Imagegewinn durch soziales Engagement

■ Fachtagung zu Soziosponsoring soll freien Trägern und Projekten Know-how für neue Finanzierungswege vermitteln / Wichtig für Sponsoren: Glaubwürdigkeit

Ein Gewichtheber in schwarzem Trikot und von eher zarter Statur stemmt zwei Gewichte aus überdimensionalen 1-Mark-Stücken hoch und weist auf ein Plakat. „Stärkung gefällig?“ steht da über einem rustikalen Korb, der mit Äpfeln, Möhren und Bananen gefüllt ist. Wer neugierig zum Obst greift, an dem ein Faltblatt hängt, hat im wahrsten Sinne des Wortes angebissen. Mit dem originellen Werbematerial präsentiert sich beim Infomarkt der Fachtagung „Fundraising und Soziosponsoring“ eine Agentur, die Projekten hilft, einen Sponsor zu finden.

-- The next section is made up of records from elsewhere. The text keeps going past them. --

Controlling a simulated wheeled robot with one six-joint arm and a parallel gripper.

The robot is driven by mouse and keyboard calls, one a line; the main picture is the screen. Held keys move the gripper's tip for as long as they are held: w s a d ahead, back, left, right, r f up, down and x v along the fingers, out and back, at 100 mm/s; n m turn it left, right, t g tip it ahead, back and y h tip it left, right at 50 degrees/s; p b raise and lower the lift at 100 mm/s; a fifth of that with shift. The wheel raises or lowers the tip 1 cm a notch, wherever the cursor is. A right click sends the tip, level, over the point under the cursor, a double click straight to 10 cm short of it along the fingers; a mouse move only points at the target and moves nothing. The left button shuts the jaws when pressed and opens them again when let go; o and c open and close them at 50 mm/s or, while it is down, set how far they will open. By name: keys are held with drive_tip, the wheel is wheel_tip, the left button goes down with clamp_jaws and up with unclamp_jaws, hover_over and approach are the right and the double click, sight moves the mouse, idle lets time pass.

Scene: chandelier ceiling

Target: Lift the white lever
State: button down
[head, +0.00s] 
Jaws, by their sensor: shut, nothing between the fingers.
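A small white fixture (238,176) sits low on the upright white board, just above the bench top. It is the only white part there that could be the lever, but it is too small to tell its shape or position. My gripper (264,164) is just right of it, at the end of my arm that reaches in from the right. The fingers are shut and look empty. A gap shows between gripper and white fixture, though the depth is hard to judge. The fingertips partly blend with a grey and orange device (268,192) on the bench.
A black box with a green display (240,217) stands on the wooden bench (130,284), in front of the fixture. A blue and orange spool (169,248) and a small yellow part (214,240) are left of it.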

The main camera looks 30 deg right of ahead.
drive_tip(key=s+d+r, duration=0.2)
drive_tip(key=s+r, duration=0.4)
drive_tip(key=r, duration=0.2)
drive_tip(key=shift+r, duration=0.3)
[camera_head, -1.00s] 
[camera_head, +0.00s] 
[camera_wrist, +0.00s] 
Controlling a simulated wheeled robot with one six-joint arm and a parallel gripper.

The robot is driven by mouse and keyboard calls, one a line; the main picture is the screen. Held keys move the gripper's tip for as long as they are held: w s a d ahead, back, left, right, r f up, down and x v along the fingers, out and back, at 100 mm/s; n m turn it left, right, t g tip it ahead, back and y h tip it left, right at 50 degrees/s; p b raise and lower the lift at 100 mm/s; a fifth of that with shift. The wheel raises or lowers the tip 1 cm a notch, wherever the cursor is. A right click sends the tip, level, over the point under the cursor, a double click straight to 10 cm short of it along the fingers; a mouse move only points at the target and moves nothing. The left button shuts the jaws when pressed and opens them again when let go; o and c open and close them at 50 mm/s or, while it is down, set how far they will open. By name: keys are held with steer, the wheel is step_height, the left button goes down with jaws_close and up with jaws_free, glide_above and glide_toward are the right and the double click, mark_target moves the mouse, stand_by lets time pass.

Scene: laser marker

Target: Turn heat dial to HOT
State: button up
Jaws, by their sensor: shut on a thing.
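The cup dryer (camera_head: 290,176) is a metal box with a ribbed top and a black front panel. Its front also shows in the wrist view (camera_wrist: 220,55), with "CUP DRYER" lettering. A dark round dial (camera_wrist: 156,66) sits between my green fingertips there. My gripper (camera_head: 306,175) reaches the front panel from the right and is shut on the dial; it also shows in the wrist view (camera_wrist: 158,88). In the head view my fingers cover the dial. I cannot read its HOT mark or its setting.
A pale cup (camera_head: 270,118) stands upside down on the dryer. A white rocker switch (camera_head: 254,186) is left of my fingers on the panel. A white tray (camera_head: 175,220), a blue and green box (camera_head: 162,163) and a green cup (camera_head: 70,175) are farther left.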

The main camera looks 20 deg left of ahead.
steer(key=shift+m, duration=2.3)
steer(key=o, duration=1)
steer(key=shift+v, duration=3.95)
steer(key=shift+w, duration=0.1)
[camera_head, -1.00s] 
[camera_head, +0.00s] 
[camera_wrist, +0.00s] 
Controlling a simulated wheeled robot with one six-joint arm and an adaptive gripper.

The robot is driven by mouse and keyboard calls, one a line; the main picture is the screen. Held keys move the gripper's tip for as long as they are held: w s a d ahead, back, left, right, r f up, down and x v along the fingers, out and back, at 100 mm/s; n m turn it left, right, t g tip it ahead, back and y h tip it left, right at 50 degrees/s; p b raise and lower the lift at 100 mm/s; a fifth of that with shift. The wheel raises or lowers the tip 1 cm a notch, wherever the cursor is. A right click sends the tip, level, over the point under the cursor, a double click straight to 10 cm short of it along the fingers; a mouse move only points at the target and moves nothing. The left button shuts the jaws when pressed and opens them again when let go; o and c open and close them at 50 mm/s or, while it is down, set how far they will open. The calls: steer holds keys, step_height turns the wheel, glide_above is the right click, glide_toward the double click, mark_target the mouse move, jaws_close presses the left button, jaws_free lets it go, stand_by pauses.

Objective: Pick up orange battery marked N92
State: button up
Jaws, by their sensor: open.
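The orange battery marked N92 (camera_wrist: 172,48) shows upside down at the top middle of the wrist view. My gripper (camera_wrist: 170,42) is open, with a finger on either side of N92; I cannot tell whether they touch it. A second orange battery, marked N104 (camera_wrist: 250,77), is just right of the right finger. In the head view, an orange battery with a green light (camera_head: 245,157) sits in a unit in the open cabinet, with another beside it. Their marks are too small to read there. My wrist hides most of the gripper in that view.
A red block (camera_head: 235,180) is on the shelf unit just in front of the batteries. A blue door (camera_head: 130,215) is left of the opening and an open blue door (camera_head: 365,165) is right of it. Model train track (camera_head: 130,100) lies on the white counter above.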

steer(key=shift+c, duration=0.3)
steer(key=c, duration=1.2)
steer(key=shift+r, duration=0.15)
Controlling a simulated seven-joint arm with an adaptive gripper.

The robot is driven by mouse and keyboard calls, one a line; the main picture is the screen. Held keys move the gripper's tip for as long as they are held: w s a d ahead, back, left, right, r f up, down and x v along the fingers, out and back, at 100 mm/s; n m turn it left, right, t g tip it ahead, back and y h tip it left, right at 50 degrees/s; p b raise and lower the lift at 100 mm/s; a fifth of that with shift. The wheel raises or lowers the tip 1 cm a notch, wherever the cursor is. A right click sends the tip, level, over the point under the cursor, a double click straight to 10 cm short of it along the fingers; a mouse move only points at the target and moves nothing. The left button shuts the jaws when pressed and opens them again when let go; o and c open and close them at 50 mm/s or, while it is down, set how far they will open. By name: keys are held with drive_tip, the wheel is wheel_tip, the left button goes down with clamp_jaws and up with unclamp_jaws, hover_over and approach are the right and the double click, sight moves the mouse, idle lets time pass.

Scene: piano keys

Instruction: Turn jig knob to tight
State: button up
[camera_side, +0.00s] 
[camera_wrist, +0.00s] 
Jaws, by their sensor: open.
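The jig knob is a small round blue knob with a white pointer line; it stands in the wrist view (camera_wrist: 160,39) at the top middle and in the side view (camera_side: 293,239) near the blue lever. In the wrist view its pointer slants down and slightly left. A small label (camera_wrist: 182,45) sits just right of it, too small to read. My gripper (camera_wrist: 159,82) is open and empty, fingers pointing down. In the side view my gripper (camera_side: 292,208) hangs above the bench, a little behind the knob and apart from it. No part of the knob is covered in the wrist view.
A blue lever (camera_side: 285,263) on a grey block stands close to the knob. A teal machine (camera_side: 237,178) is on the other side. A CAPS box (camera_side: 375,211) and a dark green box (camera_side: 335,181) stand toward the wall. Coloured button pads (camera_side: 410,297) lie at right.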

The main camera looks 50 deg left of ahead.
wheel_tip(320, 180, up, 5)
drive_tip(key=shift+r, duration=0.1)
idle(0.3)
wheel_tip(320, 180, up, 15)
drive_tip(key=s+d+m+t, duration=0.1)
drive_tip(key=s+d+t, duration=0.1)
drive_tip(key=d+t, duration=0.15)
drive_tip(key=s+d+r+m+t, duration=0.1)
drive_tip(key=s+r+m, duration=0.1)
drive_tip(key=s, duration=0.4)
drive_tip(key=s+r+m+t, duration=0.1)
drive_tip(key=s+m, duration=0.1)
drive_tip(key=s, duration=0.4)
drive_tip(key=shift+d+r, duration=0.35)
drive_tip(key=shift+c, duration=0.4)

Rat ist gefragt, denn kleinen Projekten und großen Wohlfahrtsverbänden fehlt es gleichermaßen an Know-how, wie sie diese ungewohnte Art der Geldbeschaffung angehen sollen. Die dreitägige Fachtagung in der Neuköllner Werkstatt der Kulturen, die heute zu Ende geht, soll ihnen dabei auf die Sprünge helfen. Die Resonanz ist groß. Trotz des happigen Konferenzbeitrags von 595 Mark meldeten sich 116 TeilnehmerInnen.

Doch nicht nur die Projekte, auch die Unternehmer tun sich noch schwer mit dem Soziosponsoring, stellte Manfred Bruhn, Professor an der European Business School, fest. „Es wird viel falsch gemacht auf beiden Seiten“, sagte er eingangs. Beim Sponsoring von sozialen Projekten gelten andere Gesetzmäßigkeiten als beim Sponsoring von Sport und Kultur. Kraß gesagt: Anders als bei Sportlern, die als Werbeträger das Firmenemblem auf dem Trikot tragen, ist es schlicht unmöglich, Street-Worker mit Firmen-Logo auf dem T-Shirt loszuschicken. Dies ließe den Sponsor kaum glaubwürdig erscheinen. Ohne Glaubwürdigkeit funktioniert Soziosponsoring aber nicht. Denn anders als bei einer Spende gilt beim Sponsoring das Prinzip der Gegenleistung. Die Unternehmen erhoffen sich einen Imagegewinn durch soziales Engagement. Deshalb müssen Sponsor und Projekt gut zusammenpassen. „Es funktioniert nicht, wenn eine Firma ein Umweltprojekt unterstützt und selbst nicht umweltfreundlich produziert. Das gleiche gilt, wenn ein Unternehmen ein Behindertenprojekt finanziert und selbst die Behindertenquote bei seinen Beschäftigten nicht erfüllt“, führte Bruhn aus.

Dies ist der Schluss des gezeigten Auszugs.